Fragrance as well as color attracts butterflies. However, they don't have noses. Instead, butterflies smell and taste with their antennas and feet. Here are some ways to attract them:


  1. Plant sages with platform-type blossoms. Unlike hummingbirds, butterflies can't hover while feeding. Sages with large lower lips and short nectar tubes, such as those in the Autumn Sage (Salvia greggii) and Mountain Sage (S. microphylla) group, give butterflies a place to stand while gathering nectar and pollen.
  2. Provide lots of color and sunlight. Butterflies need to stay warm and are attracted to a broad range of flower colors.
  3. Include native species. Insects and plants have co-evolved to meet each other's needs within their native regions. Butterflies prefer feeding on their local, native perennials and shrubs.
  4. Grow Caterpillar Host Plants. Butterflies need baby nurseries. Some are extremely picky about the plants on which they lay eggs, such as Monarchs, which need milkweeds (Asclepias spp.). The North American Butterfly Association is a good source of information about host plants.
  5. Don't use pesticides. They kill many beneficial insects, including butterflies.
  6. Keep your garden blooming. Plant a variety of Salvias based on bloom times as well as color and shape. Many flower from spring into fall. Others are prolific fountains of nectar for shorter seasons.
  7. Provide puddles. Butterflies stay hydrated by splashing in puddles located in sunny spots on the ground or raised up in shallow birdbaths. Include rocks for basking; butterflies need to dry and warm their wings.
  8. Plant butterfly gardens near shelter. Butterflies need to be able to flee into trees, shrubbery and woodpiles when predators appear and when windy or rainy weather occurs.
  9. Supplement plantings with rotten fruit. Some butterflies love the juice of rotting fruit even more than nectar.
  10. Read more.
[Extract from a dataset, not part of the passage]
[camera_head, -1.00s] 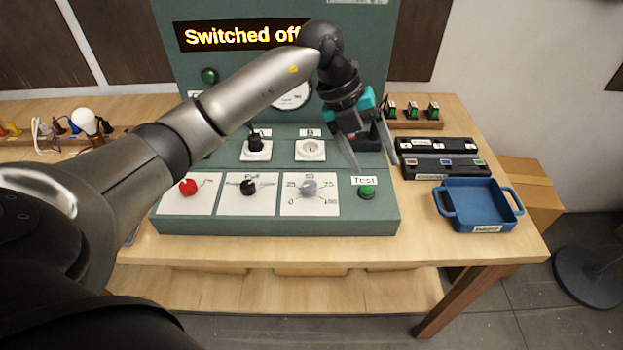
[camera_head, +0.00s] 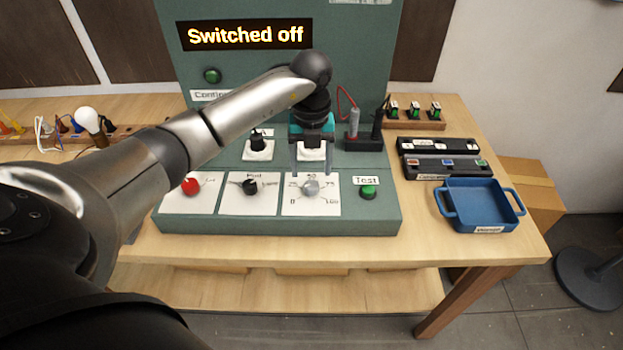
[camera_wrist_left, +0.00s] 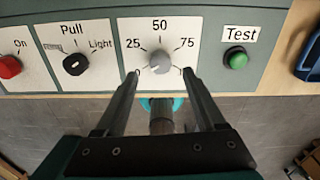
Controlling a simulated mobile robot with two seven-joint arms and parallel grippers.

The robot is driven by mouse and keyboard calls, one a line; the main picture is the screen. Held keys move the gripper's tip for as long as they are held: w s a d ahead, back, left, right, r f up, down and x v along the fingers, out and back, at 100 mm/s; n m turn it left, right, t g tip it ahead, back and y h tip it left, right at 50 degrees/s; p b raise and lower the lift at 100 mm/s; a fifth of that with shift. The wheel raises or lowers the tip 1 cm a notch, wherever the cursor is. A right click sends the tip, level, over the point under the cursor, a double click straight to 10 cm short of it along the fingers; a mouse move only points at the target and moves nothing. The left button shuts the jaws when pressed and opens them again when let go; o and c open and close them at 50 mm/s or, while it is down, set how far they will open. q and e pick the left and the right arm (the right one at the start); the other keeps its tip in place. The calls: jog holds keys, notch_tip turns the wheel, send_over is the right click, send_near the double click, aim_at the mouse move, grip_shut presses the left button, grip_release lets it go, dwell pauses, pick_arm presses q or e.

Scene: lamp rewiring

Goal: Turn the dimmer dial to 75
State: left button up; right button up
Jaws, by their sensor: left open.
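The grey dimmer dial (camera_head: 311,188) sits on a white plate at the front of the green panel, right of the black knob. In the left wrist view the dial (camera_wrist_left: 160,62) shows marks 25, 50 and 75 around it. Its pointer is too small to read surely. My left gripper (camera_head: 312,173) is open and empty, its fingers pointing down at the dial. In the left wrist view the fingertips (camera_wrist_left: 160,74) straddle the dial's lower side, one on each side with a gap. I cannot tell how high they are above it. My right gripper is out of view.
A green Test button (camera_head: 368,192) is right of the dial; a black selector knob (camera_head: 250,187) and a red button (camera_head: 190,187) are left. The display (camera_head: 245,35) reads "Switched off". A blue tray (camera_head: 480,207) stands at the right.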

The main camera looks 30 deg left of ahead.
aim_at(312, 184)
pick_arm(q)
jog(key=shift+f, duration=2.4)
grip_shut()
Our Everything Salvias Blog offers a number of articles about butterflies.

Hey, got any greens?

If you live in suburbs or rural areas where deer plunder gardens, Salvias (sages) can be part of your plan for discouraging these hungry visitors. Here are some tips.
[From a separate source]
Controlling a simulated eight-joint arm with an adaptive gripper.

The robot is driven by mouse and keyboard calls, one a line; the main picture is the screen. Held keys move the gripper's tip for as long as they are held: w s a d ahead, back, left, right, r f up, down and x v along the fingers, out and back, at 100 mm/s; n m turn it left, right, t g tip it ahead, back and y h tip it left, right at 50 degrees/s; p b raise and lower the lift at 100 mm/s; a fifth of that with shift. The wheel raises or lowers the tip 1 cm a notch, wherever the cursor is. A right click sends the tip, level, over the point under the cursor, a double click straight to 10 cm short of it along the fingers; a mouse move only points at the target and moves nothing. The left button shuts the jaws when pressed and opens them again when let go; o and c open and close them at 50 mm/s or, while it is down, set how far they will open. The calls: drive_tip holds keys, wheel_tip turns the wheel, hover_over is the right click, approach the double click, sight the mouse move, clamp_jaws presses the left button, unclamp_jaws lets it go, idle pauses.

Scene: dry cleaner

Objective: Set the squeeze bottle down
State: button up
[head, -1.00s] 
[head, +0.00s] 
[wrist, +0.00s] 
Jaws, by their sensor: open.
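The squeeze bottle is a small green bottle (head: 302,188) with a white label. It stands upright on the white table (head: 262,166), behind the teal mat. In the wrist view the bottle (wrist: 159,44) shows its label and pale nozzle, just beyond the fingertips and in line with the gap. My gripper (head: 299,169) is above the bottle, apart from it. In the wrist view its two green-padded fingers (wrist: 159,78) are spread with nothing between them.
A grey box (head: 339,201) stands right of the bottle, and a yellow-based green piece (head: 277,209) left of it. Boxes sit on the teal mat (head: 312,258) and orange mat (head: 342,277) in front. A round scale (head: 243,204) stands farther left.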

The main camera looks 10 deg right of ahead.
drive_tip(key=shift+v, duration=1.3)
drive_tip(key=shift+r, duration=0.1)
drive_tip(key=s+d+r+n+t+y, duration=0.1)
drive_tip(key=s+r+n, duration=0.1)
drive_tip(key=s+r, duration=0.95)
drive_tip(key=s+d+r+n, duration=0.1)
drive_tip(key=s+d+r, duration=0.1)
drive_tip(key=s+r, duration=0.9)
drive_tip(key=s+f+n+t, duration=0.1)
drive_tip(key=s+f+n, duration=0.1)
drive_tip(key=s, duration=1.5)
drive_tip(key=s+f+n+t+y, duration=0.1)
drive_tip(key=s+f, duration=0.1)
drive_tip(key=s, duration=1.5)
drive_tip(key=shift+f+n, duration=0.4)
  1. Mask smells that deer like with aromatic sages. Deer and other members of the Cervidae family, such as elk, mostly leave Salvias alone. One theory is that they don't like the fragrance or taste of sage chemicals. Strategically planting sages near vegetable gardens or fruit trees -- elixir to deer -- may prevent consumption.
  2. Grow hedges including Salvias. Prickly hedges, including hairy-leafed Salvias and exceptionally thorny roses, can discourage deer from entering your yard. They don't like the mouth-feel of those textures. Tall hedges also hide strawberry beds and other yummy plantings from view.
  3. Don't overplant one species. Grow a variety of Salvias in case local deer take an unexpected liking to one species of sage.
  4. Fence deer out. Install electric fences or 8-foot wood or metal fences around particularly vulnerable areas. Make sure electric fencing is turned on during the peak feeding seasons of early spring and late fall.
  5. Use motion-detection tools. Install outdoor lighting that is activated by movement.
  6. Let the dogs out. Deer are especially wary of large dogs.
  7. Surround and cover. Wrap tough plastic around the trunks of trees that have tasty bark and cover foliage with bird netting when trees and bushes are fruiting.
  8. Change yard ornaments periodically. Objects such as scarecrows, statuary and cordons of monofilament string with strips of shiny foil attached cause deer to shy away.
  9. Make safe choices. Research repellants you plan to use to make sure they aren't poisonous.
  10. Be flexible and ready to share a bit. There is no such thing as a completely deer-resistant garden.